Starting at the line containing "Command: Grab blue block" and ending at the line containing "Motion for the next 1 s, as", reproduce each line exactly as written, with both end lines included and all pictures omitted.

______________________________

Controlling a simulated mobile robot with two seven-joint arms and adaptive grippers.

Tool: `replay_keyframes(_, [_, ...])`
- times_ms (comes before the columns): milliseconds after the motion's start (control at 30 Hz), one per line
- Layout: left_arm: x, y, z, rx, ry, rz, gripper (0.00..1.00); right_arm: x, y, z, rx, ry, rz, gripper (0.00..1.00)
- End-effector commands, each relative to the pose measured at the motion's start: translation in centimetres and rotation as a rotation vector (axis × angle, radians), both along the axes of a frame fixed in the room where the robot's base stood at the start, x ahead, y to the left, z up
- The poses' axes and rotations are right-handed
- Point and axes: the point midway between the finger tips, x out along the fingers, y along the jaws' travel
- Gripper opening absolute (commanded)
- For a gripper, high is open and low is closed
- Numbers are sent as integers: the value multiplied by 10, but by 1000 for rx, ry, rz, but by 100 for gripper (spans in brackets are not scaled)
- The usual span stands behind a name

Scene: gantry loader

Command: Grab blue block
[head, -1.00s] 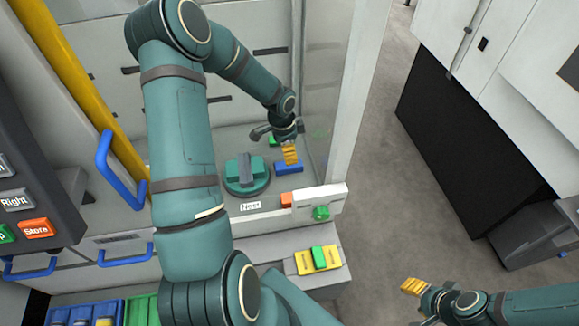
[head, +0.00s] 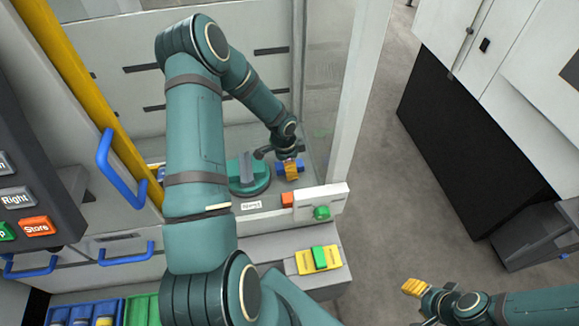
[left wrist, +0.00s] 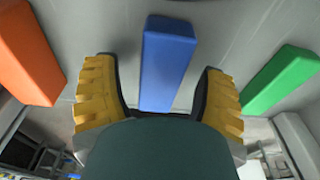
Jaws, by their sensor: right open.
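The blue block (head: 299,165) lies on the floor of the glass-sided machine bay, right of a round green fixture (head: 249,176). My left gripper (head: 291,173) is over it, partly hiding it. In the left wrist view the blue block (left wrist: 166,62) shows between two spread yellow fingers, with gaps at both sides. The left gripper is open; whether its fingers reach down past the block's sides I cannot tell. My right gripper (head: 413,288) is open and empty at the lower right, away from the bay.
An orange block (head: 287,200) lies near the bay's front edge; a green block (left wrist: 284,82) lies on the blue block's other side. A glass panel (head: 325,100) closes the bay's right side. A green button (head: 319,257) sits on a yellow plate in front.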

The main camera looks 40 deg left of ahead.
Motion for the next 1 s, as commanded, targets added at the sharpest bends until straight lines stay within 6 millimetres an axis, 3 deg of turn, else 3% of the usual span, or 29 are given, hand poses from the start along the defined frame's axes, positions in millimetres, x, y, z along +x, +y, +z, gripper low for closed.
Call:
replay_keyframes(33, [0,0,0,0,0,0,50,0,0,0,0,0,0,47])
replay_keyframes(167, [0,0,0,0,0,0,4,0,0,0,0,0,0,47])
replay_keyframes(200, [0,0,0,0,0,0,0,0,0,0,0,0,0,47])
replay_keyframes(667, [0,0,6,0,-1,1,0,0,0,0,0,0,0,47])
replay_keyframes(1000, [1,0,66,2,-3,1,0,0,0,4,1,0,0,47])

______________________________

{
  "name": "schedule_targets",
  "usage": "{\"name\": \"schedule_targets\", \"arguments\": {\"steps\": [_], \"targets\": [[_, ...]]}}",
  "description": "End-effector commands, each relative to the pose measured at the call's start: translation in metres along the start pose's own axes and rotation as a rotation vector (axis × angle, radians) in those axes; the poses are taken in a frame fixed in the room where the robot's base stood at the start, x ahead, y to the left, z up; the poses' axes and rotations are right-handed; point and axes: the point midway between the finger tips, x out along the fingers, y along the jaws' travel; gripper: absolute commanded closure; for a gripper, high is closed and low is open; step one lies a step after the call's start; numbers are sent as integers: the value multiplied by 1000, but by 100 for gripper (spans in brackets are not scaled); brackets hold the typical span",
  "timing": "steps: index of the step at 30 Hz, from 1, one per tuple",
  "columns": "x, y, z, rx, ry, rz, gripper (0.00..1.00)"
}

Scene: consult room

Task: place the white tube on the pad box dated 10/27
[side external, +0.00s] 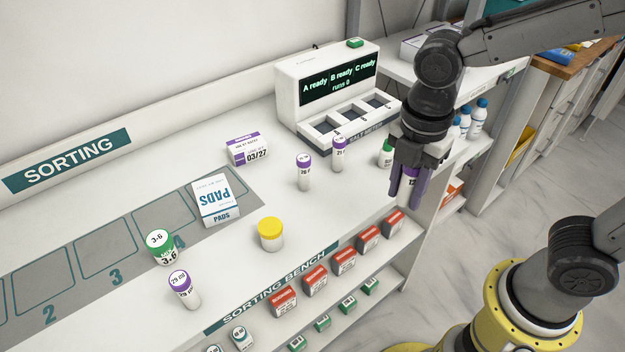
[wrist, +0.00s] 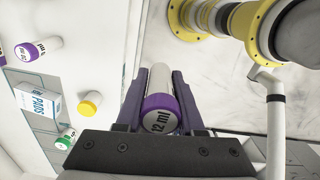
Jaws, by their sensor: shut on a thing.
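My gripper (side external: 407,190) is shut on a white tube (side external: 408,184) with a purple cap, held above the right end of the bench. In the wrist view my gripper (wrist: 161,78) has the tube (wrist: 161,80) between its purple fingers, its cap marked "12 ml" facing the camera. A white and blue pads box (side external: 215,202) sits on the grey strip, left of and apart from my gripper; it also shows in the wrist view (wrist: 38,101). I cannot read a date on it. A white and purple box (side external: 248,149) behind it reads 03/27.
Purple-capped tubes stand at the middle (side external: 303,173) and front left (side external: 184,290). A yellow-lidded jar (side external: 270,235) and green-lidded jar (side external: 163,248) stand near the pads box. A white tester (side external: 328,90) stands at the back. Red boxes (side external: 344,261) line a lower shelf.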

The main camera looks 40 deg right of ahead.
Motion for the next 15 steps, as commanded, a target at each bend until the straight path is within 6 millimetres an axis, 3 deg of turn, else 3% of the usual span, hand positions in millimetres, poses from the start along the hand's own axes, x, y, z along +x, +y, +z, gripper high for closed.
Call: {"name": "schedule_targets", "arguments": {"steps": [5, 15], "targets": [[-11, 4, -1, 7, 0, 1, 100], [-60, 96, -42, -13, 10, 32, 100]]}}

______________________________

FINISHED EXERCISE:
Command: Grab blue block
[head, -1.00s] 
[head, +0.00s] 
[left wrist, +0.00s] 
Jaws, by their sensor: right open.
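The blue block (head: 299,165) lies on the floor of the glass-sided machine bay, right of a round green fixture (head: 249,176). My left gripper (head: 291,173) is over it, partly hiding it. In the left wrist view the blue block (left wrist: 166,62) shows between two spread yellow fingers, with gaps at both sides. The left gripper is open; whether its fingers reach down past the block's sides I cannot tell. My right gripper (head: 413,288) is open and empty at the lower right, away from the bay.
An orange block (head: 287,200) lies near the bay's front edge; a green block (left wrist: 284,82) lies on the blue block's other side. A glass panel (head: 325,100) closes the bay's right side. A green button (head: 319,257) sits on a yellow plate in front.

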The main camera looks 40 deg left of ahead.
Motion for the next 1 s, as commanded, targets added at the sharpest bends until straight lines stay within 6 millimetres an axis, 3 deg of turn, else 3% of the usual span, or 29 are given, hand poses from the start along the defined frame's axes, positions in millimetres, x, y, z along +x, +y, +z, gripper low for closed.

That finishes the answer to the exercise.